AIM - All the data below goes into the copy word for word, but the pictures don't.

Robot trajectory data:
━━━━━━━━━━
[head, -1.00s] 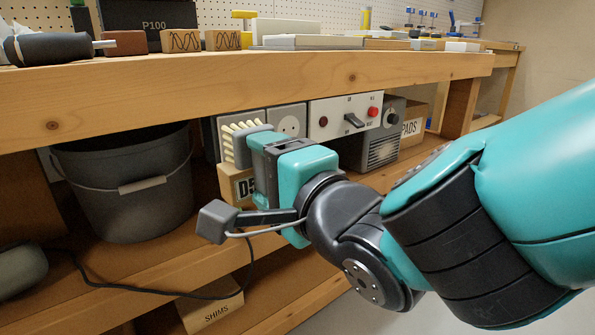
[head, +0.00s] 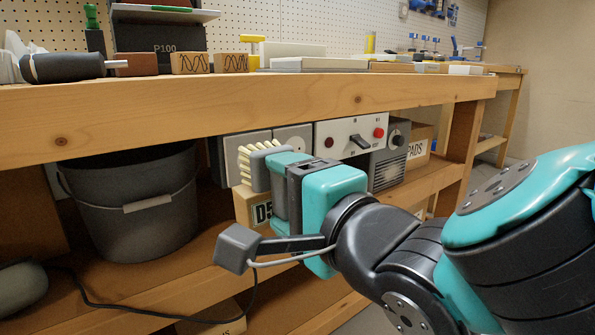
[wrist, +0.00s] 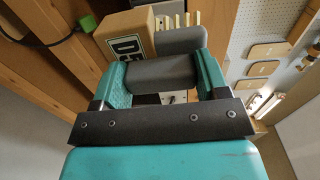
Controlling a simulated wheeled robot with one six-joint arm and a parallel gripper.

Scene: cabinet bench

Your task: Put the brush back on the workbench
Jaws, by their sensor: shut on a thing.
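The brush has a grey back and a grey handle, with pale yellow bristles (head: 251,160) facing left in the head view. My gripper (head: 281,169) is shut on it, in front of the lower shelf and below the level of the workbench top. In the wrist view the brush's thick grey handle (wrist: 160,73) lies between the two teal fingers of my gripper (wrist: 159,71). The bristles stick up beyond it there. The wooden workbench (head: 250,103) runs across the head view, above and behind my gripper.
The bench top holds a dark roller-like tool (head: 62,68), patterned blocks (head: 190,63) and flat boards (head: 315,64). A grey bucket (head: 135,215) stands on the lower shelf at left. A switch panel (head: 345,137) and a D5-marked box (head: 248,208) are behind my gripper.

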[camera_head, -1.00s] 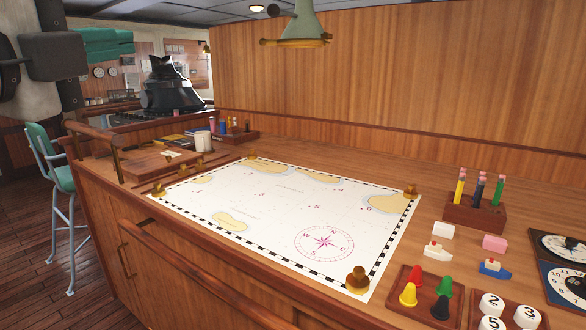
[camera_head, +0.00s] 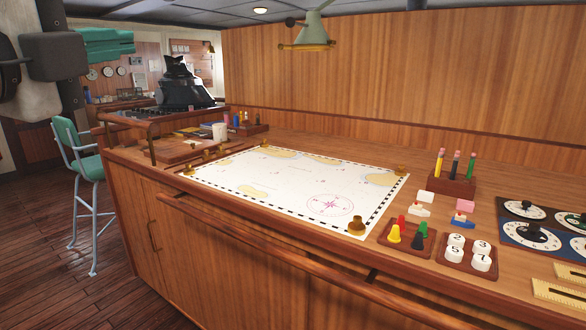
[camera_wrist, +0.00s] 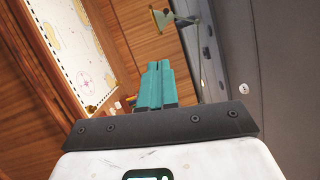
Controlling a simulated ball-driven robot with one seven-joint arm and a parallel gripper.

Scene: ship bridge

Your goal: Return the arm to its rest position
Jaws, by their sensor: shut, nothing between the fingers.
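My gripper (camera_wrist: 156,82) is teal and shows in the wrist view with its two fingers together and nothing between them. The wrist view is tilted, with the chart, wood panelling and grey ceiling beyond the fingers. In the head view, my gripper (camera_head: 108,43) is at the upper left, held up in the air beside my dark grey wrist and arm links. It is well above the counter and touches nothing that I can see.
A long wooden counter (camera_head: 290,262) with a front rail crosses the view. On it lie a sea chart (camera_head: 290,195), a pencil block (camera_head: 452,183), a pawn tray (camera_head: 406,240), a number tray (camera_head: 468,258) and dials (camera_head: 530,235). A green stool (camera_head: 70,140) stands left. A lamp (camera_head: 309,32) hangs above.

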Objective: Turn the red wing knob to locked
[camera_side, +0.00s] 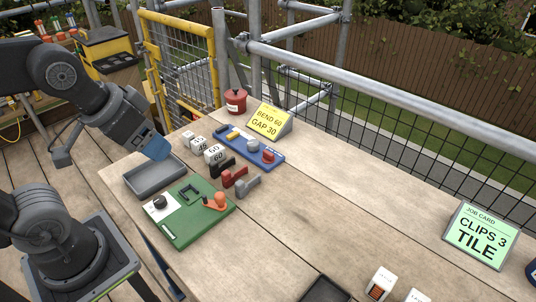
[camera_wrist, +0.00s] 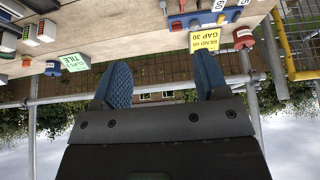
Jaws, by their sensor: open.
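A green board (camera_side: 188,228) lies on the near left part of the bench. On its right side is an orange-red piece with a wing-like handle (camera_side: 218,201), which looks like the red wing knob; its lock position is too small to read. A black round knob (camera_side: 159,202) sits on a white plate at the board's left. My gripper (camera_side: 156,147) is above the grey tray, up and left of the board, touching nothing. In the wrist view my gripper (camera_wrist: 162,78) has its two blue fingers wide apart with nothing between them. I cannot pick out the wing knob there.
An empty grey tray (camera_side: 155,179) stands behind the board. A red clamp (camera_side: 234,176), a grey clamp (camera_side: 247,187), white number blocks (camera_side: 214,154) and a blue panel (camera_side: 243,149) crowd the right and back. A red pot (camera_side: 236,101) stands farther back. The bench's middle is clear.

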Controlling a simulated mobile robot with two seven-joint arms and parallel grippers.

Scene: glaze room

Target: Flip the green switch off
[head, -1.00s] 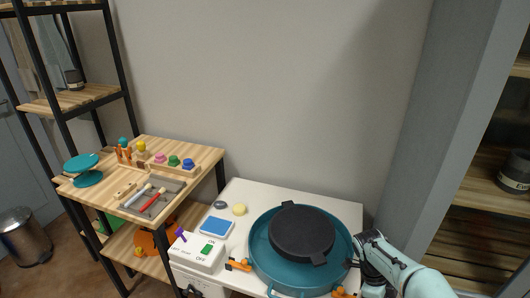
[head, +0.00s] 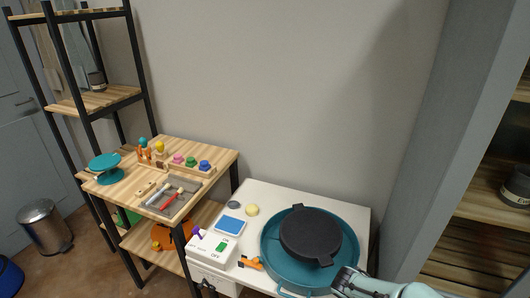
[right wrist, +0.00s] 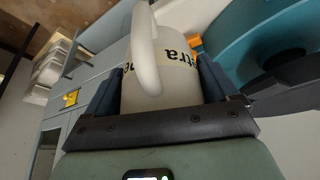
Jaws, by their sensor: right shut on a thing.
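The green switch (head: 221,246) sits on a white control box (head: 203,254) at the left front of the white table, with ON behind it and OFF in front. Its exact tilt is too small to tell. A purple lever (head: 198,232) stands at the box's left. My right arm is low at the right in the head view, beside the teal basin and well right of the switch; its fingers are not clear there. In the right wrist view my right gripper (right wrist: 160,88) is shut on a cream mug (right wrist: 182,85) with dark lettering and a handle. My left gripper is out of view.
A teal basin (head: 273,262) with a black disc (head: 310,238) fills the table's right. An orange clamp (head: 251,263) lies between basin and box. A blue-topped scale (head: 229,226) and yellow sponge (head: 252,210) sit behind the box. A wooden workbench (head: 130,182) stands left.
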━━━━━━━━━━
EXERCISE RESULT -
[head, -1.00s] 
[head, +0.00s] 
[wrist, +0.00s] 
Controlling a simulated wheeled robot with one six-joint arm and a parallel gripper.

Scene: cabinet bench

Your task: Put the brush back on the workbench
Jaws, by their sensor: shut on a thing.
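The brush has a grey back and a grey handle, with pale yellow bristles (head: 251,160) facing left in the head view. My gripper (head: 281,169) is shut on it, in front of the lower shelf and below the level of the workbench top. In the wrist view the brush's thick grey handle (wrist: 160,73) lies between the two teal fingers of my gripper (wrist: 159,71). The bristles stick up beyond it there. The wooden workbench (head: 250,103) runs across the head view, above and behind my gripper.
The bench top holds a dark roller-like tool (head: 62,68), patterned blocks (head: 190,63) and flat boards (head: 315,64). A grey bucket (head: 135,215) stands on the lower shelf at left. A switch panel (head: 345,137) and a D5-marked box (head: 248,208) are behind my gripper.

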[camera_head, -1.00s] 
[camera_head, +0.00s] 
[camera_wrist, +0.00s] 
Controlling a simulated ball-driven robot with one seven-joint arm and a parallel gripper.

Scene: ship bridge

Your goal: Return the arm to its rest position
Jaws, by their sensor: shut, nothing between the fingers.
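My gripper (camera_wrist: 156,82) is teal and shows in the wrist view with its two fingers together and nothing between them. The wrist view is tilted, with the chart, wood panelling and grey ceiling beyond the fingers. In the head view, my gripper (camera_head: 108,43) is at the upper left, held up in the air beside my dark grey wrist and arm links. It is well above the counter and touches nothing that I can see.
A long wooden counter (camera_head: 290,262) with a front rail crosses the view. On it lie a sea chart (camera_head: 290,195), a pencil block (camera_head: 452,183), a pawn tray (camera_head: 406,240), a number tray (camera_head: 468,258) and dials (camera_head: 530,235). A green stool (camera_head: 70,140) stands left. A lamp (camera_head: 309,32) hangs above.

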Objective: Turn the red wing knob to locked
[camera_side, +0.00s] 
[camera_wrist, +0.00s] 
Jaws, by their sensor: open.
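A green board (camera_side: 188,228) lies on the near left part of the bench. On its right side is an orange-red piece with a wing-like handle (camera_side: 218,201), which looks like the red wing knob; its lock position is too small to read. A black round knob (camera_side: 159,202) sits on a white plate at the board's left. My gripper (camera_side: 156,147) is above the grey tray, up and left of the board, touching nothing. In the wrist view my gripper (camera_wrist: 162,78) has its two blue fingers wide apart with nothing between them. I cannot pick out the wing knob there.
An empty grey tray (camera_side: 155,179) stands behind the board. A red clamp (camera_side: 234,176), a grey clamp (camera_side: 247,187), white number blocks (camera_side: 214,154) and a blue panel (camera_side: 243,149) crowd the right and back. A red pot (camera_side: 236,101) stands farther back. The bench's middle is clear.

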Controlling a simulated mobile robot with two seven-joint arms and parallel grippers.

Scene: glaze room

Target: Flip the green switch off
[head, -1.00s] 
[head, +0.00s] 
[right wrist, +0.00s] 
Jaws, by their sensor: right shut on a thing.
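The green switch (head: 221,246) sits on a white control box (head: 203,254) at the left front of the white table, with ON behind it and OFF in front. Its exact tilt is too small to tell. A purple lever (head: 198,232) stands at the box's left. My right arm is low at the right in the head view, beside the teal basin and well right of the switch; its fingers are not clear there. In the right wrist view my right gripper (right wrist: 160,88) is shut on a cream mug (right wrist: 182,85) with dark lettering and a handle. My left gripper is out of view.
A teal basin (head: 273,262) with a black disc (head: 310,238) fills the table's right. An orange clamp (head: 251,263) lies between basin and box. A blue-topped scale (head: 229,226) and yellow sponge (head: 252,210) sit behind the box. A wooden workbench (head: 130,182) stands left.

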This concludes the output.